Repeat all the material exactly; pictures stay out of your copy.

**Stored data**.
^^^^^^^^^^^^^^^^
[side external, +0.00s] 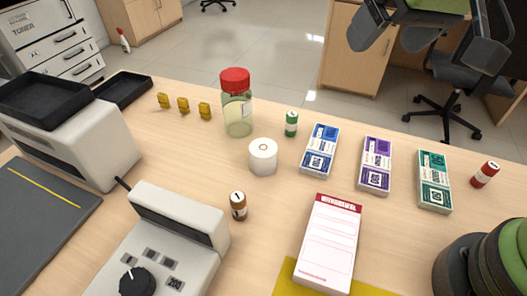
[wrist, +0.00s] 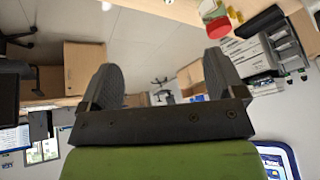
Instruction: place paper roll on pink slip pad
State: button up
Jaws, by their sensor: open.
^^^^^^^^^^^^^^^^
**Output for this task**.
[side external, +0.00s] 
[wrist, +0.00s] 
Instruction: place paper roll on pink slip pad
State: button up
Jaws, by their sensor: open.

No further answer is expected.